Sports opinions are almost never unanimous. But there is a high degree of consensus that Muhammad Ali is the greatest heavyweight boxer in history. Much of that lasting reputation is based upon his classic wars in the 1970s against fellow legends like Joe Frazier and George Foreman. That’s fair. Ali showed peerless ring IQ, mental toughness and physical courage in those fights.
But Ali was even greater in his younger years. The version of Ali that won and defended the Heavyweight Championship in the mid-1960s possessed a combination of size, speed and agility never seen in another professional fighter.
A classic example of Ali at his best took place on February 6, 1967 in Houston, Texas, against Ernie Terrell. Terrell was a great fighter in his own right–he probably deserves a spot in the division’s all-time top 50. He came in for his challenge against Ali riding a 15-fight winning streak, having defeated top contenders like Zora Folley, Cleveland Williams, Eddie Machen, Bob Foster and George Chuvalo.
Ali was just entering the most controversial period of his public life. He had recently received his draft notice and indicated that he had no intention of allowing himself to be inducted into the military, making his famous “I ain’t got no quarrel with them Viet Kong” comment.

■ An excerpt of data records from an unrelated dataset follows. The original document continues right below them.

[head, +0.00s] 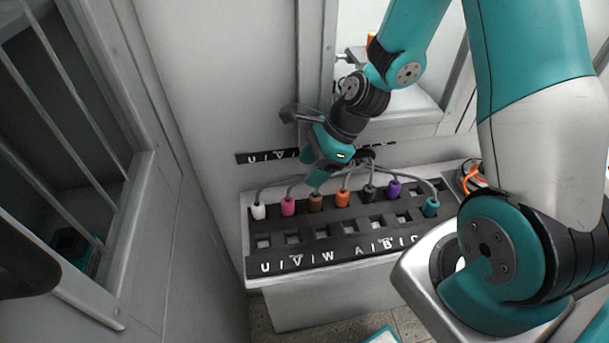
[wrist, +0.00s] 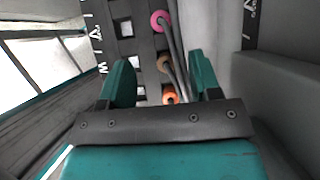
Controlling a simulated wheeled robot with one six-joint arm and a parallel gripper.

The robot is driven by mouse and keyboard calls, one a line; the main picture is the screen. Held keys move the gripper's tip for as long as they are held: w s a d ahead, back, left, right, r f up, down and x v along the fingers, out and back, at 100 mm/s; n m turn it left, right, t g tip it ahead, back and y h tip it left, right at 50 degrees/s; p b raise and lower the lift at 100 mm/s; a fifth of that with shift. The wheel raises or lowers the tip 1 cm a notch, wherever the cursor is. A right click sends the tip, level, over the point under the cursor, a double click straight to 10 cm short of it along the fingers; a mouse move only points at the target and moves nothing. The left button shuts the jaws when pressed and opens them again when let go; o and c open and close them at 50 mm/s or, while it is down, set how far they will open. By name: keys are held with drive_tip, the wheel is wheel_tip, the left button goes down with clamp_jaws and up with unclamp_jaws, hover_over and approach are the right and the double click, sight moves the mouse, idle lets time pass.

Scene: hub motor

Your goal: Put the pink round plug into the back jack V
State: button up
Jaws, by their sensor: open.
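The pink round plug (head: 288,206) stands upright near the left end of a row of plugs on the console, with a grey cable from its top. In the wrist view the pink plug (wrist: 159,20) shows as a pink ring near the top, beyond the fingertips. My gripper (head: 316,182) is above the brown plug (head: 315,202), to the right of the pink one. In the wrist view my gripper (wrist: 160,78) is open, with the brown plug (wrist: 165,64) and cables seen between its fingers. I cannot make out which hole is back jack V.
Orange (head: 342,198), black, purple and teal plugs stand to the right, a white plug (head: 259,212) to the left. A lettered front strip (head: 335,252) has square holes behind it. A lettered strip (head: 255,157) on the back wall is partly hidden by my arm. Cables arch behind the plugs.

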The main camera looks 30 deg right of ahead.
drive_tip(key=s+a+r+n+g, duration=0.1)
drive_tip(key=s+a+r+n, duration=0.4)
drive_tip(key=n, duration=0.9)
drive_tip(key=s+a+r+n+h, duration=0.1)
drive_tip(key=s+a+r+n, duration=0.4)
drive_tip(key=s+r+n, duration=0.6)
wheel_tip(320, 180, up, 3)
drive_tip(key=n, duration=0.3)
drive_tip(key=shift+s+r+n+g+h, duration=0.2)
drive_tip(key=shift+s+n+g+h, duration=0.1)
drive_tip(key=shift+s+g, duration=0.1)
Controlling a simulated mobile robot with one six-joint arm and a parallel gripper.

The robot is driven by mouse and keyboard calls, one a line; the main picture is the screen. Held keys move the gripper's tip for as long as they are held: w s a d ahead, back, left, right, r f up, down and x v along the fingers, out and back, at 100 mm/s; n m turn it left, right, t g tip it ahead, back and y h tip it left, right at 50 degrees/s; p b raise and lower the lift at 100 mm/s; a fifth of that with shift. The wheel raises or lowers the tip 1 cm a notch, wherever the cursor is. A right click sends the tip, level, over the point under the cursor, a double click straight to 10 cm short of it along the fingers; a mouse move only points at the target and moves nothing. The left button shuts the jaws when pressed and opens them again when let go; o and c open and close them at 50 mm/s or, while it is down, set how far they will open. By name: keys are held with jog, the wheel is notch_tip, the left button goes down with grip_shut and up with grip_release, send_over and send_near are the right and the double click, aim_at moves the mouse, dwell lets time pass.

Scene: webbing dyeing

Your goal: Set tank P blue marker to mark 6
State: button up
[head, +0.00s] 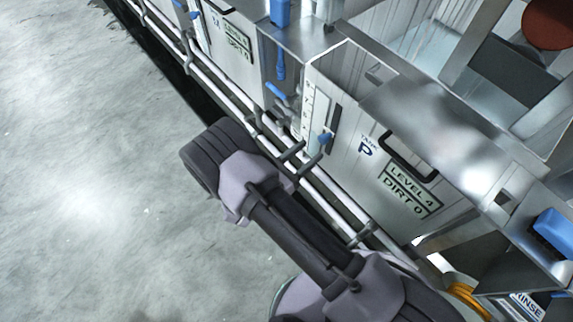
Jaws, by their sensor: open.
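Tank P (352,170) is a pale metal tank with a dark "P" label and a "LEVEL 4, DIRT 0" plate (405,190). A white scale strip (308,105) with small numbers runs up its left front edge. The blue marker (325,138) sits near the lower end of the strip; the number beside it is too small to read. My gripper (314,149) reaches in from the left with two dark fingers apart. It is open and empty, just below the marker in the picture. I cannot tell whether it touches the marker.
Pale pipes (345,205) run along the tank fronts, close beneath my gripper. A black handle (405,160) juts from tank P. Another tank (228,58) with its own plate stands at upper left. The grey floor (90,180) at left is clear.

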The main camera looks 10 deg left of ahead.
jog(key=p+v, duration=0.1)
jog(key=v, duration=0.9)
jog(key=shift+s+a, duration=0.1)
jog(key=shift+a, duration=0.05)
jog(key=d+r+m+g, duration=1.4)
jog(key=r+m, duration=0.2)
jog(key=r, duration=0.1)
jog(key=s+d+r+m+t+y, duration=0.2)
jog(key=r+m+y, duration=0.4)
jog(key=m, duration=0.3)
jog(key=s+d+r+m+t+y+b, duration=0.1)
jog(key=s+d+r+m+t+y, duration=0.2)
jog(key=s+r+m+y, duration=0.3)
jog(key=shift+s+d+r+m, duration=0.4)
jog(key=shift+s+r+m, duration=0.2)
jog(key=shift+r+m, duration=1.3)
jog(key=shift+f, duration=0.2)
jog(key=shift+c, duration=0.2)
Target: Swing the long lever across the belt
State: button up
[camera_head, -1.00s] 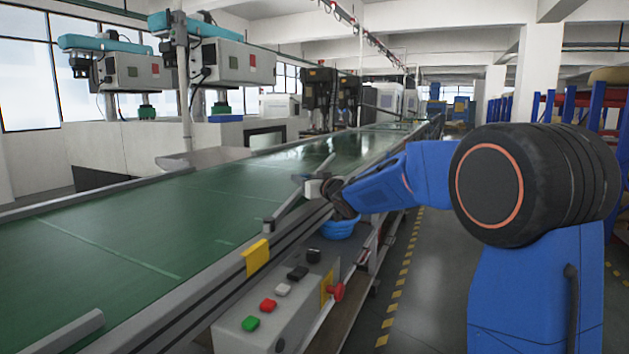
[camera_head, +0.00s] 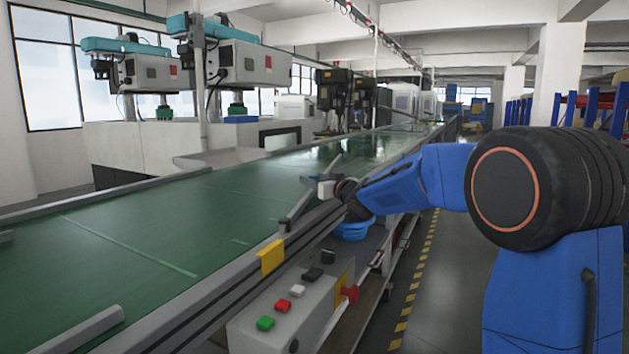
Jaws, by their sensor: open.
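A long grey lever (camera_head: 297,208) lies at a slant over the near edge of the green belt (camera_head: 150,230), in the middle of the view. My gripper (camera_head: 323,188) is at the lever's middle, reaching in from the right over the belt's side rail. The gripper is open. The jaws are small in the view, and I cannot tell whether they touch the lever or stand around it. The gripper hides part of the lever.
A control box (camera_head: 300,305) with coloured buttons and a red knob (camera_head: 349,293) stands below the rail. A blue basket (camera_head: 352,231) is under my gripper. A yellow tag (camera_head: 271,258) is on the rail. Another grey bar (camera_head: 85,328) is at lower left. The belt surface is largely bare.

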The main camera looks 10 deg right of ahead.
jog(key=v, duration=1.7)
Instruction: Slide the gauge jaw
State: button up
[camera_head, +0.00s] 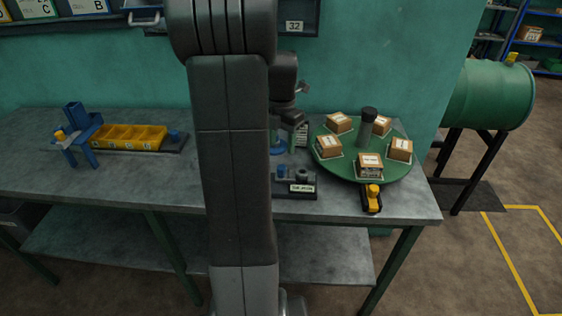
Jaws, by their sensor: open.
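A small dark fixture (303,190) with a white label plate stands near the front edge of the bench, just right of my arm. A blue block (282,171) and a dark round part (302,174) sit on it. It may be the gauge, but I cannot tell which part is its jaw. My gripper (299,132) is small and partly hidden behind my arm, above and behind this fixture. It is open and appears apart from the fixture.
A green turntable (345,165) with several boxes and a dark central post (367,122) stands to the right. A yellow-black tool (372,199) lies before it. A yellow bin row (130,137) and blue stand (80,135) are left. My arm hides the bench middle.

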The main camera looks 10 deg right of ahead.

Ali’s fight with Terrell was in fact delayed by over a year–it was originally scheduled to take place in Chicago in March 1966, but the Illinois AC had revoked Ali’s license when he refused to apologize for his comment. Ali had been forced to make four straight defenses in foreign countries, before Texas allowed him to defend against Williams in November 1966 and then Terrell the following February.
Terrell famously irked Ali in the build up to the fight by insisting on referring to him as “Clay,” the name Ali had abandoned when he joined the Nation of Islam. Terrell would pay dearly for that sleight in the ring. Ali delivered one of the most savage beatings of his career, hammering at his taller, longer opponent and taunting him from Round 8 on to “Say my name!” By the end, the challenger’s eyes were swollen and bloody.
Terrell would fight another half dozen years but never win another significant fight. Outside the ring, he formed an R&B group called Ernie Terrell and the Heavyweights, with his sister Jeanne, who would later leave the group to replace Diana Ross in The Supremes.